In Thanksgiving pageants held at schools across the United States, children don headdresses colored with craft-store feathers and share tables with classmates wearing black construction paper hats. It’s a tradition that pulls on a history passed down through the generations of what happened in Plymouth: local Native Americans welcomed the courageous, pioneering pilgrims to a celebratory feast.

But, as David Silverman writes in his new book This Land Is Their Land: The Wampanoag Indians, Plymouth Colony, and the Troubled History of Thanksgiving, much of that story is a myth riddled with historical inaccuracies. Beyond that, Silverman argues that the telling and retelling of these falsehoods is deeply harmful to the Wampanoag Indians whose lives and society were forever damaged after the English arrived in Plymouth...

I bet it would be difficult to find a school pageant featuring children dressed in headdresses these days.  Any such child would be quickly shamed for act of violence.  

The 21st century mythology is adores victims - not hero's.   Self-loathing hopeless souls cannot bear the presence of heroes. It makes them look bad, so they have to turn them into villains.   

The woke mythology provides no possibility of redemption or transformation.  The victim is perfect, blameless, and importantly, devoid of any power.  The primary virtue is being wronged, which makes the victim automatically better than the accused.  

The idea that the Wampanoag Indians were "forever" damaged, as the article suggests, shows the hopelessness of the new mythology.  It denies the possibility of redemption, forgiveness and transformation.  That is unlike the great and enduring universal myths, which inspire and lift the soul. 

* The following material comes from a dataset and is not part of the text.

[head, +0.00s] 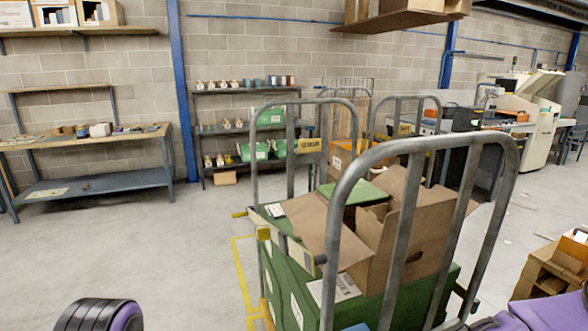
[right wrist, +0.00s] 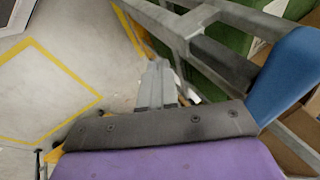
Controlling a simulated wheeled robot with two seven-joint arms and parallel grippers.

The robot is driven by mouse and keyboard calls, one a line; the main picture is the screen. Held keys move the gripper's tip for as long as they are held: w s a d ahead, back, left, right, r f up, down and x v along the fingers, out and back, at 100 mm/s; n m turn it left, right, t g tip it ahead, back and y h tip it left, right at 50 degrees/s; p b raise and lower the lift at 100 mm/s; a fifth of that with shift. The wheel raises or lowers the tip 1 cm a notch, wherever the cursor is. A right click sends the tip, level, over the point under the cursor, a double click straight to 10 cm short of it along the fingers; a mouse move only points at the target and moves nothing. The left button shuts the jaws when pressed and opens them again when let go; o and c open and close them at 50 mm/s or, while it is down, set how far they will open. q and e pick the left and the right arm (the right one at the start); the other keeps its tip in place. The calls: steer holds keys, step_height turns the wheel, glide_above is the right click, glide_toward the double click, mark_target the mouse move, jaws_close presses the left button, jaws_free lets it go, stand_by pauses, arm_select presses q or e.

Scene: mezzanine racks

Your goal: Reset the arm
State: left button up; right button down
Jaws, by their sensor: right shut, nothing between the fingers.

Joseph Campbell said, “It is by going down into the abyss that you recover the treasures of life. Where you stumble, there lies your treasure.”  One treasure sets you on the perilous journey, but what you discover in the process is a deeper experience of the mystery of being.  The seeker is transformed, and the real treasure is found deep within.  

Whether the Pilgrims and Indians gathered to ate turkeys and potatoes or rats and clams, I'd bet they were glad to have something to eat and happy, in spite the deaths they suffered and the challenges they endured, to survive another day, and gave thanks. 

My wish for you is to have a blessed Thanksgiving holiday appreciating the awe and mystery of life itself.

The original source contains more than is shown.